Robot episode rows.
_ _ _ _
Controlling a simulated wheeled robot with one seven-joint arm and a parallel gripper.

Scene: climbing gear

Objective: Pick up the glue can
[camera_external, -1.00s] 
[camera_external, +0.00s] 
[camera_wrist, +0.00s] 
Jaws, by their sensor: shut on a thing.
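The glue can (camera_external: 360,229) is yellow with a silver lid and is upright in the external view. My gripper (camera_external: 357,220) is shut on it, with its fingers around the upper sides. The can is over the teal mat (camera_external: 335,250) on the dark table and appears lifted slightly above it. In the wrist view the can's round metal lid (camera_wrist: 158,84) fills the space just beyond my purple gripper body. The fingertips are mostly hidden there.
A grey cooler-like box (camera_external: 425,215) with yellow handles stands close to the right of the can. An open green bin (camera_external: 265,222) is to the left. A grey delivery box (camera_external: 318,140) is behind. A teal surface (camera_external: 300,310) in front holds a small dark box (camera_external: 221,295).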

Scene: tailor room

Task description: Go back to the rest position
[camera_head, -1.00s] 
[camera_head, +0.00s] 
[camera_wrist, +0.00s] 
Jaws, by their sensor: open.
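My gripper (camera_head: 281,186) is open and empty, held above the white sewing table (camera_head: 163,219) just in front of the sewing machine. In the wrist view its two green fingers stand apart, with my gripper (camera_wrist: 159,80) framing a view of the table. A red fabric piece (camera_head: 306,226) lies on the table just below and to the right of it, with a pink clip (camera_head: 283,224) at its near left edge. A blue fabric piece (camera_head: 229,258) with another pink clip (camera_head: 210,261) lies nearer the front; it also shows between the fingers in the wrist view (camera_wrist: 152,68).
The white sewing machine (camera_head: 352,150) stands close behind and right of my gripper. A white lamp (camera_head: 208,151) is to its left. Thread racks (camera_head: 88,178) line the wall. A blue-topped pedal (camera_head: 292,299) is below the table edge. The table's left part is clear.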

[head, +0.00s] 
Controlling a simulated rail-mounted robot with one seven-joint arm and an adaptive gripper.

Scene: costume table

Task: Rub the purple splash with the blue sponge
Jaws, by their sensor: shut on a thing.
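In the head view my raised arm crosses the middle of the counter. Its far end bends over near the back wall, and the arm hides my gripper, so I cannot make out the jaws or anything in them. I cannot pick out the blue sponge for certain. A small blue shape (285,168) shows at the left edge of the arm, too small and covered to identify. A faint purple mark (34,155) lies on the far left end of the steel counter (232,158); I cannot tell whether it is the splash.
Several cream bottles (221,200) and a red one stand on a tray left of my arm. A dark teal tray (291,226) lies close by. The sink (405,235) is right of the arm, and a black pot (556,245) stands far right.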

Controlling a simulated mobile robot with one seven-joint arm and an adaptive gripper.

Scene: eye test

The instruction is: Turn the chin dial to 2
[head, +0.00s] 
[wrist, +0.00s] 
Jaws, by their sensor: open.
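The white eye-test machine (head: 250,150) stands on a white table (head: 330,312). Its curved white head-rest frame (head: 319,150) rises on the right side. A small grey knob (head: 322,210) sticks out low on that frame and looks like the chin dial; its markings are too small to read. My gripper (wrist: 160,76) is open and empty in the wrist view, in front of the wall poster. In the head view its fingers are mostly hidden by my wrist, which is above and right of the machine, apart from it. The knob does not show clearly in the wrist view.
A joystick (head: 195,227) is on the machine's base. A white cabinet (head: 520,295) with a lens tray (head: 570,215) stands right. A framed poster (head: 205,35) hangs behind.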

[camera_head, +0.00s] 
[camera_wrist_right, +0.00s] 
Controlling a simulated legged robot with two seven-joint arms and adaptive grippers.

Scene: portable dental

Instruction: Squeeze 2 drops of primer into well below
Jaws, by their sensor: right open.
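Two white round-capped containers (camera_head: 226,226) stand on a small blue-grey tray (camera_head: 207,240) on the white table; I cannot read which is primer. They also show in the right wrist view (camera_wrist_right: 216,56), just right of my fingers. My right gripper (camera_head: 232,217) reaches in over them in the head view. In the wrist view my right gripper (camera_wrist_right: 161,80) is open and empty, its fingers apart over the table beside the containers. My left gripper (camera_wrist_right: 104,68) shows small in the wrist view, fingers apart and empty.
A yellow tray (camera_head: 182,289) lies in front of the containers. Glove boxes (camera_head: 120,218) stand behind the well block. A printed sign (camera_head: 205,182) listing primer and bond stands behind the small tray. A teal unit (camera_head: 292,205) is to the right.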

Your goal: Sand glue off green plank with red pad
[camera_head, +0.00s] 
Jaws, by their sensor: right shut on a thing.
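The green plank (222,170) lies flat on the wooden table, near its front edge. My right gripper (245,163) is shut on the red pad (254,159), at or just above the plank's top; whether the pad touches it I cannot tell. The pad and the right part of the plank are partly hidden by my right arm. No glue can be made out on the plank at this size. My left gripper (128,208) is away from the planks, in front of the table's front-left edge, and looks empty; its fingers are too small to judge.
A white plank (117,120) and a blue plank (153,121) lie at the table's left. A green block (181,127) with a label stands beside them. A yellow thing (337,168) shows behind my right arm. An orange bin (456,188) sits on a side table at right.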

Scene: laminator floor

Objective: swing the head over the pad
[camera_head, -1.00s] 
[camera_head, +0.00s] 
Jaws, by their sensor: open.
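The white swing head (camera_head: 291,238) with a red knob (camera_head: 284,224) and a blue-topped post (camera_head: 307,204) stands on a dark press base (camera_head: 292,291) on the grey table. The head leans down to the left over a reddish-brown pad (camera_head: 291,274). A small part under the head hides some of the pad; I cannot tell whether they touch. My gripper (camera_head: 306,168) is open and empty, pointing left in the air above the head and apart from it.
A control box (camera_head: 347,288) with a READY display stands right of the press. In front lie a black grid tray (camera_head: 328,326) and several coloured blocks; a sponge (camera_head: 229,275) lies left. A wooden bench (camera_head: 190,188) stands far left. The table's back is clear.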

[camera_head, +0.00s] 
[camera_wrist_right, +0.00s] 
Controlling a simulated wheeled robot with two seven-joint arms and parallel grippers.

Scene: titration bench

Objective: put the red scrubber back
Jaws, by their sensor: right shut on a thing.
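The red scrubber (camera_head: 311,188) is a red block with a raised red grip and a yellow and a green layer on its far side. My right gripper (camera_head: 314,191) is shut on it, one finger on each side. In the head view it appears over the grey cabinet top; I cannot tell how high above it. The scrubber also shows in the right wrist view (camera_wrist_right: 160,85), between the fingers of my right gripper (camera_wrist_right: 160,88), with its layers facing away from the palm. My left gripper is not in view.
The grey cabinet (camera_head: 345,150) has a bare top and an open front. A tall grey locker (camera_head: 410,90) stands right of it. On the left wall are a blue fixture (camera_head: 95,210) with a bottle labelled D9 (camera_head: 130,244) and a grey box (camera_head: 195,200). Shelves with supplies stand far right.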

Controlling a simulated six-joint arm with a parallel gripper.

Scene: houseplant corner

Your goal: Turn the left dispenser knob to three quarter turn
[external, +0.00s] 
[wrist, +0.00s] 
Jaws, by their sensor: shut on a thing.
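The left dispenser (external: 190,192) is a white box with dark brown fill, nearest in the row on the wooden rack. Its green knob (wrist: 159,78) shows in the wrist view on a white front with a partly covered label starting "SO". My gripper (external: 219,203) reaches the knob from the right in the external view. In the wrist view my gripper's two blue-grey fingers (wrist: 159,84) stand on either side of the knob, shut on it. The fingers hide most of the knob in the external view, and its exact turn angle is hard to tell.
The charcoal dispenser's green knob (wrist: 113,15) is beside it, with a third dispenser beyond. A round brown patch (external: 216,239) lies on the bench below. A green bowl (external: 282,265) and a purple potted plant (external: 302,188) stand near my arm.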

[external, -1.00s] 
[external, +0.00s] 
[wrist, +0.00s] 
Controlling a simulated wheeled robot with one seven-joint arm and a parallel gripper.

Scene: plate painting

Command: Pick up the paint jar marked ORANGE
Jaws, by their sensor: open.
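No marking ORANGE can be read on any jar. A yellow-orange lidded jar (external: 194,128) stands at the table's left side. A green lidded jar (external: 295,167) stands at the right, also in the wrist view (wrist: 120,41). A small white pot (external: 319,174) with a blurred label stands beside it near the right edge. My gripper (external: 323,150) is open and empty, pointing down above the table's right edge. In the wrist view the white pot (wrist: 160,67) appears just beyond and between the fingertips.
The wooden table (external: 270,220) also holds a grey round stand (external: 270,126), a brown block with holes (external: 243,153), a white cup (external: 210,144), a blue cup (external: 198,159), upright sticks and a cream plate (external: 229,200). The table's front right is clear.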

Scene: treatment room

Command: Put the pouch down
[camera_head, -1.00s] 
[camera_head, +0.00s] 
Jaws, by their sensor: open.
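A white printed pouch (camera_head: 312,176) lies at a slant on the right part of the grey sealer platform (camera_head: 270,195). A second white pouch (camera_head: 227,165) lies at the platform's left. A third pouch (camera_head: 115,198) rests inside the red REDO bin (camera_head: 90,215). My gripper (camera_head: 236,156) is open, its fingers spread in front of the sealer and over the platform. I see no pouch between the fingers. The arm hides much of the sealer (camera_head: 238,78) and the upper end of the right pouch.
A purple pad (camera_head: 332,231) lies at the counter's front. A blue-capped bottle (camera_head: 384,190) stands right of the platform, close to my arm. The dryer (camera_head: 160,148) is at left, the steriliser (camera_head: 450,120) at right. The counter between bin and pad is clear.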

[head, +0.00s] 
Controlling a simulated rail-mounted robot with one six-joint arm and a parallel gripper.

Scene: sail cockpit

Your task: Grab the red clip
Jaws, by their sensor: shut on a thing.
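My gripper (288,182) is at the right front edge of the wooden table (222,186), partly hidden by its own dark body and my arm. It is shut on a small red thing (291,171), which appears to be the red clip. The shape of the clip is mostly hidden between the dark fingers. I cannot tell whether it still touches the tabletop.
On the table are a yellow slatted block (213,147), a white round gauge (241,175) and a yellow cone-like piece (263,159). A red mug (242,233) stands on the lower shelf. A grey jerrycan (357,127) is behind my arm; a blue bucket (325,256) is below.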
_ _ _ _
Copy out the lines starting at the one containing "Command: Put the pouch down" and ending with the last line of the entries. Include nothing else.

Command: Put the pouch down
[camera_head, -1.00s] 
[camera_head, +0.00s] 
Jaws, by their sensor: open.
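A white printed pouch (camera_head: 312,176) lies at a slant on the right part of the grey sealer platform (camera_head: 270,195). A second white pouch (camera_head: 227,165) lies at the platform's left. A third pouch (camera_head: 115,198) rests inside the red REDO bin (camera_head: 90,215). My gripper (camera_head: 236,156) is open, its fingers spread in front of the sealer and over the platform. I see no pouch between the fingers. The arm hides much of the sealer (camera_head: 238,78) and the upper end of the right pouch.
A purple pad (camera_head: 332,231) lies at the counter's front. A blue-capped bottle (camera_head: 384,190) stands right of the platform, close to my arm. The dryer (camera_head: 160,148) is at left, the steriliser (camera_head: 450,120) at right. The counter between bin and pad is clear.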

[head, +0.00s] 
Controlling a simulated rail-mounted robot with one six-joint arm and a parallel gripper.

Scene: sail cockpit

Your task: Grab the red clip
Jaws, by their sensor: shut on a thing.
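My gripper (288,182) is at the right front edge of the wooden table (222,186), partly hidden by its own dark body and my arm. It is shut on a small red thing (291,171), which appears to be the red clip. The shape of the clip is mostly hidden between the dark fingers. I cannot tell whether it still touches the tabletop.
On the table are a yellow slatted block (213,147), a white round gauge (241,175) and a yellow cone-like piece (263,159). A red mug (242,233) stands on the lower shelf. A grey jerrycan (357,127) is behind my arm; a blue bucket (325,256) is below.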

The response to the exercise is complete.